D’autres voies existent. C’est notamment le cas du semis réparti, ou semis à la volée, résidant en l’implantation de la culture sans création de lignes de semis et d’inter-rangs laissés nus. « C’est une technique que l’on peut appliquer au maïs. Elle permet de ralentir le ruissellement de l’eau en limitant la création de chemins préférentiels dans l’inter-rang. » Elle ne nécessite ni modifications des autres étapes de l’itinéraire technique, ni matériel spécifique. A contrario, la prédation des graines, se trouvant en surface, est possible. La météo joue également un rôle important, une pluie étant attendue brièvement après le semis.

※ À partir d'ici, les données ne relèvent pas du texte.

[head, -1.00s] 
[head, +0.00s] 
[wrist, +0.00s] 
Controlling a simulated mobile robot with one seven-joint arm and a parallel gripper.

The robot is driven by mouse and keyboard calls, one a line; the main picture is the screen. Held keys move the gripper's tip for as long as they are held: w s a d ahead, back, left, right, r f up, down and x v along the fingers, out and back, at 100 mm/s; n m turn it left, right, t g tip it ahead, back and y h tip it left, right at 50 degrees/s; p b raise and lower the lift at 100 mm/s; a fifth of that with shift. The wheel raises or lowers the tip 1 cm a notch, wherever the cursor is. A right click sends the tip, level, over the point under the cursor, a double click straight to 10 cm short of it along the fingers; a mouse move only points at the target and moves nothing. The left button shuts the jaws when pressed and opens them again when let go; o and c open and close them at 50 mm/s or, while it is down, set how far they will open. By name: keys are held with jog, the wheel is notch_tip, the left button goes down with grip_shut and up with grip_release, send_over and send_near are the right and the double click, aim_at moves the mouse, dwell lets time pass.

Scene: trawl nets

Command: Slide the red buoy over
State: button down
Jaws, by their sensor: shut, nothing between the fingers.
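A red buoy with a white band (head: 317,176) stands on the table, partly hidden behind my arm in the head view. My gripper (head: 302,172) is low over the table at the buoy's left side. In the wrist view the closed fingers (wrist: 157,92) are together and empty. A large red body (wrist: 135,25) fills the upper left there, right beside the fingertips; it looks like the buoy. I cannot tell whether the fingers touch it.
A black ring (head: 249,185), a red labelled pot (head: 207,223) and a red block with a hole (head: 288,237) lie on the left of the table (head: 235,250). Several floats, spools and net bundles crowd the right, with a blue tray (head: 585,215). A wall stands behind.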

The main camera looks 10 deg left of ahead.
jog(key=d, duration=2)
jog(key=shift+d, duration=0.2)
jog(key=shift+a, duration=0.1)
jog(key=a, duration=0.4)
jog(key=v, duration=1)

L’adoption de techniques culturales simplifiées  augmente la perméabilité du sol et la rétention  de l’eau, avec une influence positive certaine  sur les cultures en période de sécheresse.
L’adoption de techniques culturales simplifiées augmente la perméabilité du sol et la rétention de l’eau, avec une influence positive certaine sur les cultures en période de sécheresse. - J.V.

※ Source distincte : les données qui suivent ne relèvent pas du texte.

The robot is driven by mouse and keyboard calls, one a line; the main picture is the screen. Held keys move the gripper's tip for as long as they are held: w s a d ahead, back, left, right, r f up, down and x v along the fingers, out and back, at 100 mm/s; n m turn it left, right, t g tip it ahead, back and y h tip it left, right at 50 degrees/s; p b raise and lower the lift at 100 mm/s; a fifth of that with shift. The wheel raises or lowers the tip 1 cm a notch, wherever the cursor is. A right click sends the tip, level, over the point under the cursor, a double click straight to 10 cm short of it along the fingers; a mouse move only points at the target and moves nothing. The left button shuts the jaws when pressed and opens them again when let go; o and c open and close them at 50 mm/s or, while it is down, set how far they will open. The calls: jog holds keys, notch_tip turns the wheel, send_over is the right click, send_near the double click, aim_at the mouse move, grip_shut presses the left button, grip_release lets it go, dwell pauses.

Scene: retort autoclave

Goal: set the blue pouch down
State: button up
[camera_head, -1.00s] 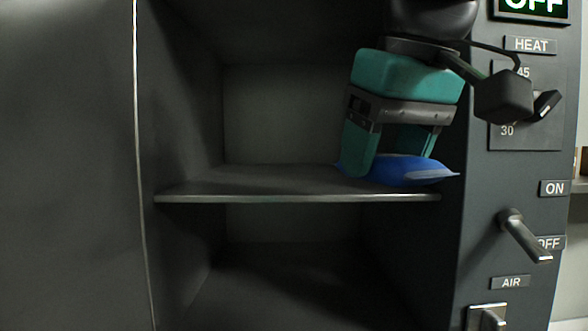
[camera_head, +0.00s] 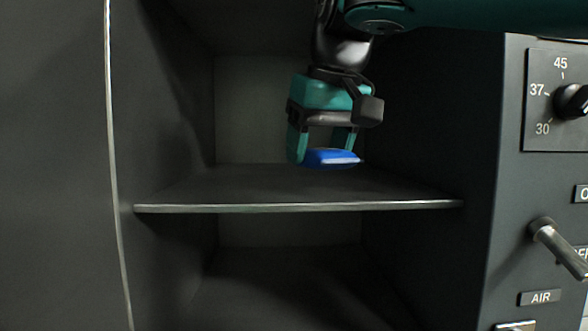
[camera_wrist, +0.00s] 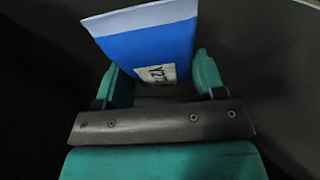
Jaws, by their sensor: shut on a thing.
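The blue pouch (camera_head: 331,157) is between the fingers of my gripper (camera_head: 325,150), inside the autoclave chamber over the back part of the shelf (camera_head: 240,190). I cannot tell whether the pouch touches the shelf. In the wrist view the pouch (camera_wrist: 148,52) shows a pale end strip and a white label with dark print, partly hidden near the palm. My gripper (camera_wrist: 155,75) is shut on it, with one green finger on each side.
The chamber's left wall (camera_head: 165,110) and right wall (camera_head: 430,120) flank the shelf. Shelf space is free to the left and in front. A control panel with a dial (camera_head: 572,101) and a lever (camera_head: 556,246) stands at the right. A lower compartment (camera_head: 290,270) looks empty.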

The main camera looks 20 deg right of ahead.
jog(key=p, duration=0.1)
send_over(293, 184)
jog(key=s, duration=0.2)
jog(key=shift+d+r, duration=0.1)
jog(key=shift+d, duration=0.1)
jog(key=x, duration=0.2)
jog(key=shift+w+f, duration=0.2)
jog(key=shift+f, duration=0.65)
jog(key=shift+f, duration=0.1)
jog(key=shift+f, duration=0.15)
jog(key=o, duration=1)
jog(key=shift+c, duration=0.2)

Le semis à 45°, soit l’implantation selon un angle par rapport à la pente en vue de freiner le flux d’eau, est une autre piste. « Elle porte ce nom mais ne nécessite pas de respecter 45° à tout prix. L’objectif est de ne pas semer dans le sens de la pente, mais pas perpendiculairement à celle-ci non plus, au risque d’observer un effet « rupture de barrage » en cas d’averse importante. Son rôle est de rallonger le chemin parcouru par l’eau pour éviter la formation de ravine dans l’inter-rang », éclaire Mme Damanet. Aucun matériel spécifique ne doit être acquis, l’itinéraire cultural n’est en rien modifié et l’infiltration de l’eau s’en trouve améliorée. « Selon les situations, la récolte peut toutefois être plus difficile. » À retenir : si la parcelle présente des pentes multiples, il sera également nécessaire de modifier à plusieurs reprises le sens de semis.

Reste la culture associée betterave-céréale. « Si cette technique est initialement mise en œuvre dans le cadre de la lutte contre la jaunisse de la betterave, on observe également un effet bénéfique sur l’érosion car le sol s’en trouve couvert durant les premiers stades de la betterave. » Les bénéfices seraient donc multiples, mais la technique est encore expérimentale. Il faut veiller à ce qu’aucune perte de rendement ne soit enregistrée, qu’il n’y ait pas de concurrence entre la culture et le couvert avant sa destruction et que des ravageurs ne soient pas attirés par ce dernier. La destruction de la céréale suscite encore quelques questions, qu’elle soit chimique ou mécanique, notamment en termes de stade d’intervention optimal. Ce que les expérimentations permettront d’éclaircir.